# [Required task]
In the records below, locate the line containing "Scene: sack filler"; output that line and every following line through the last, exactly.

[Material start]

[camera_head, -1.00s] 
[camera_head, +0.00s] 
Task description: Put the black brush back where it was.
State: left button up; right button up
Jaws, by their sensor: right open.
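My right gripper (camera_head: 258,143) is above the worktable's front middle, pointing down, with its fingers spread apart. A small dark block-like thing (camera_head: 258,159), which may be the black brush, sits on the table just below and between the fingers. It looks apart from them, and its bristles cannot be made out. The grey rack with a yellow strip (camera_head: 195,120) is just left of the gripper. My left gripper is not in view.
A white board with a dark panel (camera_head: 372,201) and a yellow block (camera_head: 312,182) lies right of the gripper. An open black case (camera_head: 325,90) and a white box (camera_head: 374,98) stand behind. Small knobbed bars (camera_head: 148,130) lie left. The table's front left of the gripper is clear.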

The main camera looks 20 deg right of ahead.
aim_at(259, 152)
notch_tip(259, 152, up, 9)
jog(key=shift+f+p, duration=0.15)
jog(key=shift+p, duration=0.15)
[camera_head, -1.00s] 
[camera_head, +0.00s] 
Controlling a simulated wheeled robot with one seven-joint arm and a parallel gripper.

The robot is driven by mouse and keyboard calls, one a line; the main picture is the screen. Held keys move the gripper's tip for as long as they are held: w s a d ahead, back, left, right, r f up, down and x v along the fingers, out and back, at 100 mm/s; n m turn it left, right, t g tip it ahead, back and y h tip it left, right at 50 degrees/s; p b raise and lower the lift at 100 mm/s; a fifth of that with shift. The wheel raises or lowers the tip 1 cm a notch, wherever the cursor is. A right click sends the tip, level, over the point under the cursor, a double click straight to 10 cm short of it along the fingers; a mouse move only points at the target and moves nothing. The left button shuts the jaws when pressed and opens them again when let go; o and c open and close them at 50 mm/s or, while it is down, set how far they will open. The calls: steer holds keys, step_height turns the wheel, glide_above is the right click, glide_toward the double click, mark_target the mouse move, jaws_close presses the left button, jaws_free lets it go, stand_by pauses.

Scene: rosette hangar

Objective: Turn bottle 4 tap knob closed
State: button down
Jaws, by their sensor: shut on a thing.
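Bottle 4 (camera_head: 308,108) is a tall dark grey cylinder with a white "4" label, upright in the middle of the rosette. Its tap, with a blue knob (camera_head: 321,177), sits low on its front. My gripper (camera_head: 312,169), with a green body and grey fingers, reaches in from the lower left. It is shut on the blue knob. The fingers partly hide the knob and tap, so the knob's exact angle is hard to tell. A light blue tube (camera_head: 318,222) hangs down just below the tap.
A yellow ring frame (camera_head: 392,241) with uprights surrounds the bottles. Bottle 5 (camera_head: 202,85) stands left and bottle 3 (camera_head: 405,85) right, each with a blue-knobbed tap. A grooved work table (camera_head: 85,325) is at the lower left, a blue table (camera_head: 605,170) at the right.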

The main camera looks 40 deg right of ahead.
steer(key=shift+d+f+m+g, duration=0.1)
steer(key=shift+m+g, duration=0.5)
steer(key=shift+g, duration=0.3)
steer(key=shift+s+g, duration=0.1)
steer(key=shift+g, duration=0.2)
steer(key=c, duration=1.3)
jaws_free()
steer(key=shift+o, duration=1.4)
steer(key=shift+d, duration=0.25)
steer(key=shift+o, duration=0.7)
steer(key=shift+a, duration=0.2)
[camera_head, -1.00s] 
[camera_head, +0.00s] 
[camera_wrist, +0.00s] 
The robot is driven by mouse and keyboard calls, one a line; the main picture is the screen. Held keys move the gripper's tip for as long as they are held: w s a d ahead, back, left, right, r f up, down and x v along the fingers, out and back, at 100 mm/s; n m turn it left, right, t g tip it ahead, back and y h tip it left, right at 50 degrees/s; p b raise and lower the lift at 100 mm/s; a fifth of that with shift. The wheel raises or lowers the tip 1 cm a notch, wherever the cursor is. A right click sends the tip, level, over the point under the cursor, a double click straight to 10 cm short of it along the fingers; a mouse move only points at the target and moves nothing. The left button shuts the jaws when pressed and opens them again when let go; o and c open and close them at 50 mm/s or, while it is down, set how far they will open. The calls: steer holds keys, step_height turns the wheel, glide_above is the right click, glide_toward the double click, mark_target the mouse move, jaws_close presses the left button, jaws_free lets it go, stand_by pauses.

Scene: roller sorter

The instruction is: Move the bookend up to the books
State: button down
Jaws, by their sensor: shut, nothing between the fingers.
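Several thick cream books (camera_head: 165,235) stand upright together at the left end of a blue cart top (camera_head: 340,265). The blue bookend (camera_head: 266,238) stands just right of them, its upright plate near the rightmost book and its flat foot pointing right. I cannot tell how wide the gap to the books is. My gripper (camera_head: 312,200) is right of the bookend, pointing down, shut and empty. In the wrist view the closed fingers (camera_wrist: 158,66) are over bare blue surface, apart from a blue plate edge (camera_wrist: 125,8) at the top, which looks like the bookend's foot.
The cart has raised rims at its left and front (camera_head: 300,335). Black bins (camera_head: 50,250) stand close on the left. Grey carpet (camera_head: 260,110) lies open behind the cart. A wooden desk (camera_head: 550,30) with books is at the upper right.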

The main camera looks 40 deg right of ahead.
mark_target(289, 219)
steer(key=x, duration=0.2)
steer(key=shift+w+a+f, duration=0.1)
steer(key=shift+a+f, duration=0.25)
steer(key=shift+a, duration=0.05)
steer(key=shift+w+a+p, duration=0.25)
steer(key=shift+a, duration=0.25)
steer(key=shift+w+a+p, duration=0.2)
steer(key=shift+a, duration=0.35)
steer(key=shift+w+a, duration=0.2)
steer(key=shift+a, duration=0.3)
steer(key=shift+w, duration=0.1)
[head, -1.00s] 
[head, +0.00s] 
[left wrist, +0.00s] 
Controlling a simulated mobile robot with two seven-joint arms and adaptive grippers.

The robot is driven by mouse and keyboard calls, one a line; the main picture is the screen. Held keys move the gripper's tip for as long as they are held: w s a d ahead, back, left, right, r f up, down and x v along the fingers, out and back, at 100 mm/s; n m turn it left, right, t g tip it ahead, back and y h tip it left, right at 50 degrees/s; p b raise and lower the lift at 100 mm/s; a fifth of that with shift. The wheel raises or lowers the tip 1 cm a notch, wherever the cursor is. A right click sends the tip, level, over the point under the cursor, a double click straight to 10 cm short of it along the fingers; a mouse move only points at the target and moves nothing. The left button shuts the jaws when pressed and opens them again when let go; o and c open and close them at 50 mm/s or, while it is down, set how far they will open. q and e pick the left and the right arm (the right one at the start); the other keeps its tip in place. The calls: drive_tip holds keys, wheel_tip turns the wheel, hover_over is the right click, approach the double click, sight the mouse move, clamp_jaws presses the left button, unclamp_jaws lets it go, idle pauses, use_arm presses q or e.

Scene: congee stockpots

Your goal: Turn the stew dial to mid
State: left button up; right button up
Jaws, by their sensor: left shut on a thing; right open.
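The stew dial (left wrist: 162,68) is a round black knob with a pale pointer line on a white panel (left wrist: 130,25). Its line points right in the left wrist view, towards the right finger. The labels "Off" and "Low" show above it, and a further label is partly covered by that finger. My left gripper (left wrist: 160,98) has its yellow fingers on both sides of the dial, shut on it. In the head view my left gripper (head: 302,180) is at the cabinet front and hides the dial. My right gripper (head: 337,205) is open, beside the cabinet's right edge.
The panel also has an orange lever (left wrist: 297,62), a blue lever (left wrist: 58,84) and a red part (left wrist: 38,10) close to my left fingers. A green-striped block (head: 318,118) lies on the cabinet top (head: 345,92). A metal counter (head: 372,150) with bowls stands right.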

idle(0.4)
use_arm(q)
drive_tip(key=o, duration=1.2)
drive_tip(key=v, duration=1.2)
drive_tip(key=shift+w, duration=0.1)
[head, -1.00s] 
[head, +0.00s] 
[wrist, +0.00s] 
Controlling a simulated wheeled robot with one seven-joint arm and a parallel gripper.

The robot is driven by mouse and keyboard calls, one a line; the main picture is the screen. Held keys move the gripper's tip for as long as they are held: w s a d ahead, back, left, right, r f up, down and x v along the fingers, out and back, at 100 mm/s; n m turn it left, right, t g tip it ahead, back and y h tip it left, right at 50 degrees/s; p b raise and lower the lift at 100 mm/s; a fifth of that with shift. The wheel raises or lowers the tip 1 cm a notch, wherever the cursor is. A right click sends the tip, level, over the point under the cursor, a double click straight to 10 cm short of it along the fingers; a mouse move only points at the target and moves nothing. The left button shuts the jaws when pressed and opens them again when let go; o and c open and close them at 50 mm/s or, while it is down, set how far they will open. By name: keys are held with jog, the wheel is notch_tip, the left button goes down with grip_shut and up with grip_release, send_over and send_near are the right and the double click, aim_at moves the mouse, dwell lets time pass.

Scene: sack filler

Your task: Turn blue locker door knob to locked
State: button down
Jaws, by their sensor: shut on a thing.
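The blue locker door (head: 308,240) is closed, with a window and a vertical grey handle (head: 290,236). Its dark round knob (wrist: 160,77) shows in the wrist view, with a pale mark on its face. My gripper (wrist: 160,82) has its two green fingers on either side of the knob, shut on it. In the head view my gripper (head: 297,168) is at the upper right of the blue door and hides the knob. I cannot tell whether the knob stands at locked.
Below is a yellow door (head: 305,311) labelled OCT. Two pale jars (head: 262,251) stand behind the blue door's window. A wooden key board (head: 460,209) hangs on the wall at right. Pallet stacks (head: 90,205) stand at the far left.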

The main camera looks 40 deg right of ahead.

[Material end]

# [Solution to the problem]
Scene: sack filler

Your task: Turn blue locker door knob to locked
State: button down
Jaws, by their sensor: shut on a thing.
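The blue locker door (head: 308,240) is closed, with a window and a vertical grey handle (head: 290,236). Its dark round knob (wrist: 160,77) shows in the wrist view, with a pale mark on its face. My gripper (wrist: 160,82) has its two green fingers on either side of the knob, shut on it. In the head view my gripper (head: 297,168) is at the upper right of the blue door and hides the knob. I cannot tell whether the knob stands at locked.
Below is a yellow door (head: 305,311) labelled OCT. Two pale jars (head: 262,251) stand behind the blue door's window. A wooden key board (head: 460,209) hangs on the wall at right. Pallet stacks (head: 90,205) stand at the far left.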

The main camera looks 40 deg right of ahead.

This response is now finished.